The stadium is rather disappointingly similar in design inside to most new builds in the UK with three single tier stadiums and one two tier main stand with a uniform roof. Views are excellent from all seats and the home fans are now located in the North (Canton) Stand.

How to get to the Cardiff City Stadium
The new stadium is literally across the road from the old Ninian Park stadium in the west of the city.  It is well sign posted from the motorway, where you should exit off the M4 at junction 33 then follow the A4232.  You can get a train from Cardiff central to Ninian Park but most fans will chose the 20 minute walk down Wellington Road, past the Millennium Stadium to the ground.  Parking at the stadium is for permit holders only although there are currently no restrictions on parking on the retail park or in Asda.  Otherwise the streets off Wellington Road are restriction free.

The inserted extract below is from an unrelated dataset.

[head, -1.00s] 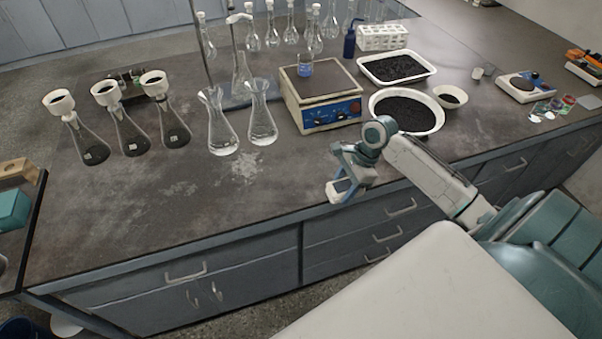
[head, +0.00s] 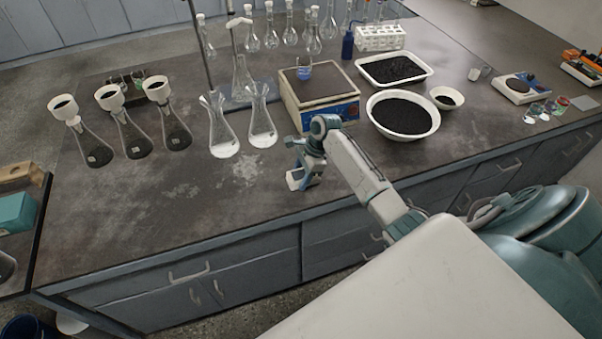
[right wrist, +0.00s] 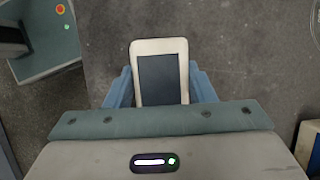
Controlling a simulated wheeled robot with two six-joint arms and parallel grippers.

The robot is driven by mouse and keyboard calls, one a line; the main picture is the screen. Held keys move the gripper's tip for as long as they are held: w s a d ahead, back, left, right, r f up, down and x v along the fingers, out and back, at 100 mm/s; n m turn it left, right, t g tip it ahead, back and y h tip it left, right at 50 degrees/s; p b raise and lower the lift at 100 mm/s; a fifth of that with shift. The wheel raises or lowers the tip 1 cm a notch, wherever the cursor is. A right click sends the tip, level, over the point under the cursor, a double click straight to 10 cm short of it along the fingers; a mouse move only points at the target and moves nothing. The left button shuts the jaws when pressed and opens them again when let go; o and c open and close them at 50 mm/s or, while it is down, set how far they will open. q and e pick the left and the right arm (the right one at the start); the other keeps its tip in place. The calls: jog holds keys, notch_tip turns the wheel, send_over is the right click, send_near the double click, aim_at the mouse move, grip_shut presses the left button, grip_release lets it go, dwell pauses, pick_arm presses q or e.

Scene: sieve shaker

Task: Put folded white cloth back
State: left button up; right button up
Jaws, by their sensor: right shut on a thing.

How to get a ticket for the Cardiff City Stadium
You need to be a member to purchase tickets for the new stadium.  Membership costs £3.50 and can be purchased from the club’s online ticket store (click here).  As the stadium is ticketless (you enter using your card) you will have to have this before you can buy tickets online.  The home end is the Canton end and tickets here will cost £24 for Adults and £15 for concessions.  The Family stand is ideally located next to the away fans in the Grange End, and tickets cost the same.  The Ninian stand is sold out to season ticket holders so the only other alternative is the Grandstand at £30. Details about tickets for Cardiff Blues rugby games have not yet been announced.